You know that I could not let you guys think that is all there was to this loan. Of course not, there are qualifications. You should not even be surprised because you have to qualify for most things today. Seems there are only two qualification requirements which are (1) must currently have a FHA loan; and (2) must be current on mortgage payments. I ask you if you were not current, why would you be applying for an additional loan? It does amaze me sometimes watching the news hearing what people are saying.

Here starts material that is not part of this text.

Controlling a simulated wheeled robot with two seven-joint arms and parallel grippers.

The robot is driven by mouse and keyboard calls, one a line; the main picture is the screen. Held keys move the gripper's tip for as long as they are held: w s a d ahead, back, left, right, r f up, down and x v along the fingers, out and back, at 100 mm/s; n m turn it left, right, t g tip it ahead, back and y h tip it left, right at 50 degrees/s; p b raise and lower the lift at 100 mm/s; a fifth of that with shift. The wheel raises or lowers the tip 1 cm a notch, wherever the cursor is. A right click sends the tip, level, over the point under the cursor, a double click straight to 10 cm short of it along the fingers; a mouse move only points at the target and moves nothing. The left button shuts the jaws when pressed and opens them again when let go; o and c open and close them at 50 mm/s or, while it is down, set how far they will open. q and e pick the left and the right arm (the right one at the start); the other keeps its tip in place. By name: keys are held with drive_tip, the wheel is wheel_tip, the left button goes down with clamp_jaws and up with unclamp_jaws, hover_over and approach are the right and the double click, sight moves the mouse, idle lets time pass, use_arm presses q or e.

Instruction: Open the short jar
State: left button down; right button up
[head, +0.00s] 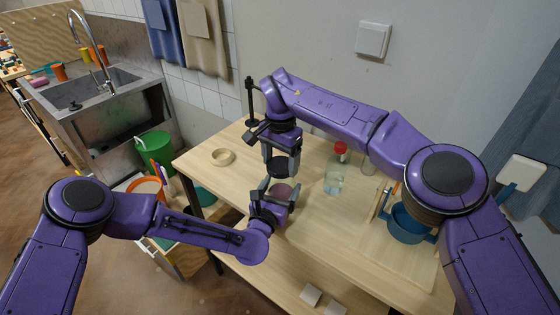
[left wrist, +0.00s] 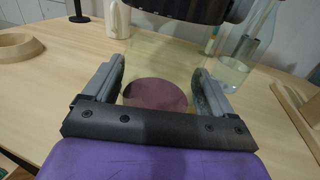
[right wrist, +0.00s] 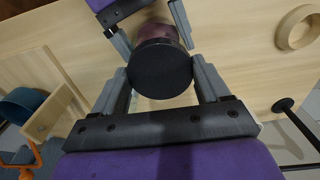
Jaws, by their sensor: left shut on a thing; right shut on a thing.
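The short jar (head: 283,189) is clear, with maroon contents (left wrist: 155,94) low inside it. My left gripper (head: 279,196) is shut around its body from the near side, with one finger on each side of the glass. The dark round lid (head: 277,166) is above the jar. My right gripper (head: 282,163) comes down from above and is shut on the lid. In the right wrist view the black lid (right wrist: 160,68) sits between the fingertips, and the maroon shows beyond it. I cannot tell whether the lid still touches the jar's rim.
A clear bottle with a red cap (head: 337,172) stands right of the jar. A pale wooden ring-shaped bowl (head: 222,157) lies at the left. A blue pot (head: 408,223) is by a wooden stand at the right. The wooden tabletop (head: 310,238) in front is clear.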

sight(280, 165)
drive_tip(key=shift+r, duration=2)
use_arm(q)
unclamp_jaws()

For those that were preparing to ask this question, is there a difference between a normal refinance and an FHA streamline refinance, the answer is a strong yes. The difference from what I surmised is qualifications and documents required to qualify for the loan. The benefit to me is streamlining. If this limits the amount of documents and qualifications, this could be the one for you. A big one before I forget is that with a typical refinance loan the loan cost will be higher than an FHA streamline. Oh another huge benefit to this is FHA does not require an appraisal for a FHA streamline. How many of you know the costs of an appraisal can sometimes get you? For that reason alone, you should be doing your homework and researching what you think is best.

The main concern I have is that you go to a loan officer and have not fully done your research on the type of loan you are seeking and then get turned down. You can never have too much knowledge. Take the time to research all types of loans and decide on what works best for you.